If you asked me which tools are must-haves when it comes to lettering, I’d say tracing paper and brush pens. They are like air and water. I can’t have one without the other.
These two tools are essential to my workflow.
Using calligraphy, I explore many ideas then gradually refine them with tracing paper. Obviously, there are several different approaches to lettering, but I like to start with a brush pen because that’s how I’m able to visualize the letters and composition.
Rather than writing the same word over and over, you can use a piece of tracing paper to preserve your original sketches as well as make adjustments. These are just some of the many benefits of using tracing paper.

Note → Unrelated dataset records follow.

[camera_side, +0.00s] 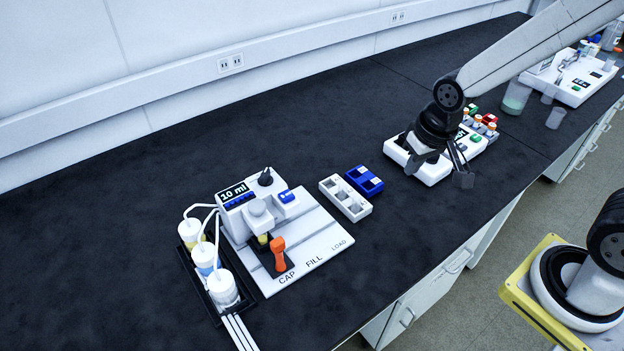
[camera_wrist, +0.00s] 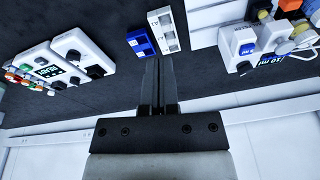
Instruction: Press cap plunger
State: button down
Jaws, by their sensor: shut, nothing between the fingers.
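The white dispensing station (camera_side: 240,215) stands at the left in the side view, with a "10 ml" display. A black knob (camera_side: 265,178) and a blue button (camera_side: 287,196) sit on top. An orange-topped upright handle (camera_side: 278,246) stands near the CAP label on the base plate (camera_side: 325,238). I cannot tell for certain which part is the cap plunger. The station also shows upside down at the right edge in the wrist view (camera_wrist: 240,44), partly cut off. My gripper (camera_side: 463,178) is shut and empty, far right of the station; its fingers show together in the wrist view (camera_wrist: 158,66).
A white rack (camera_side: 345,198) and a blue rack (camera_side: 364,180) lie between station and gripper. A white device (camera_side: 430,172) is below and behind my gripper, with orange-capped vials (camera_side: 478,121) nearby. White-capped bottles (camera_side: 222,288) stand left of the station. The bench front is clear.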

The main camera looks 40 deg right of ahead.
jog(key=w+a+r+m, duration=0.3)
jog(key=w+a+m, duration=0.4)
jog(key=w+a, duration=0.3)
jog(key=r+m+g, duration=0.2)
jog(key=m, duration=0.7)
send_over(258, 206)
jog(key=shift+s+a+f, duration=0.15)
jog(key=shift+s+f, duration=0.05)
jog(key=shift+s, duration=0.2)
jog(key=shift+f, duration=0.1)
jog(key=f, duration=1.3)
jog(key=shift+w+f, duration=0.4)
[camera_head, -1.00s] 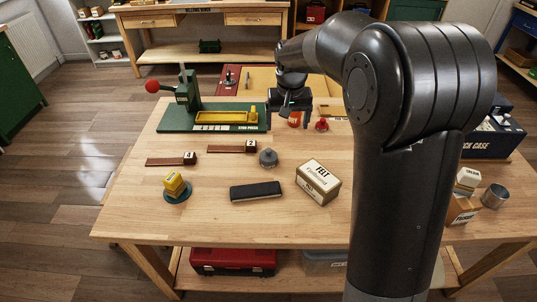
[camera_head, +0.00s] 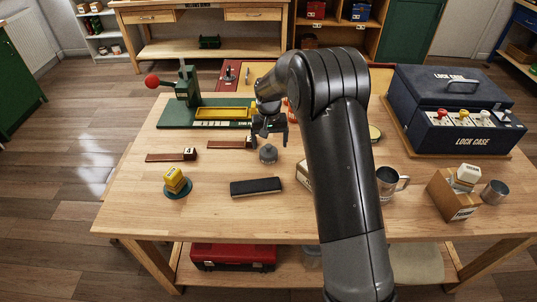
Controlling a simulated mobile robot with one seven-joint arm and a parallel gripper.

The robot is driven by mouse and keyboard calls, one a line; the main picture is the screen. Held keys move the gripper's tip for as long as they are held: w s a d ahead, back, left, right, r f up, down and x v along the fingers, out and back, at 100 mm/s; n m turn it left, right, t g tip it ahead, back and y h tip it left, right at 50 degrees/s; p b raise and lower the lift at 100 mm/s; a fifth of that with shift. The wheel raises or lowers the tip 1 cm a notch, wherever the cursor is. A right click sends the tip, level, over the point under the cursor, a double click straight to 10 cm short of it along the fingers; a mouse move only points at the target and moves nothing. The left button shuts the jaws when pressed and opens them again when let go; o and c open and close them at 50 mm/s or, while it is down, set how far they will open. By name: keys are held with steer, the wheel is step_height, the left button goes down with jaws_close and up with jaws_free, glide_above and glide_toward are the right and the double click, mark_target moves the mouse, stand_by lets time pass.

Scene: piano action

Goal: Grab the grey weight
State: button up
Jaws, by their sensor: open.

Did you know that you could extend the life of your brush tip by writing on tracing paper? This is actually a tip I learned from Drew Melton and Neil Secretario one day while at a meet-up. At first, I didn’t understand why they weren’t just sketching on regular paper. After investigating and asking questions, it all made sense. The surface of tracing paper is a lot smoother than most sketch or copy paper. This means less resistance while your brush pen glides across the surface. I encourage you to try it if you want keep your pen around longer.
Like I mentioned earlier, you can use tracing paper to make adjustments instead of trying to nail down a composition all in one try. Trust me, it’s not easy getting things perfectly aligned all in one go. That’s why there’s tracing paper. I recommend using it to your advantage to refine your ideas. You can keep all of the good parts of your sketch and leave out the imperfections using a layer of tracing paper. This way, you won’t need to start from scratch. I personally prefer the Canson tracing pad, but any kind would work just fine.
Point of Reference
As you trace and refine, ideas are bound to evolve. It’s what I call, The Tracing Effect. Essentially, you want to keep your rough drafts intact because you might want to go back in case you hit a creative wall. It’s normal for this to happen during the design process, but it’s always good to have a reference point to bring back some of those original qualities if you choose to. You want to keep your options open, not close them by drawing and erasing directly on the same sketch. Something you did a few minutes ago could be explored and combined with another idea. If you erase everything, your idea is gone.
If you signed up to my newsletter, then you received the brush pen guide along with the four printable practice sheets. On Snapchat, I demonstrated how you could use them as templates without ever having to print them out more than once. The trick is to lay a sheet of tracing paper on top. When you’re done filling up the page, just remove the tracing paper and store the practice sheet for another day.
These are just some of the benefits I found while using tracing paper. I’d love to hear how you use it.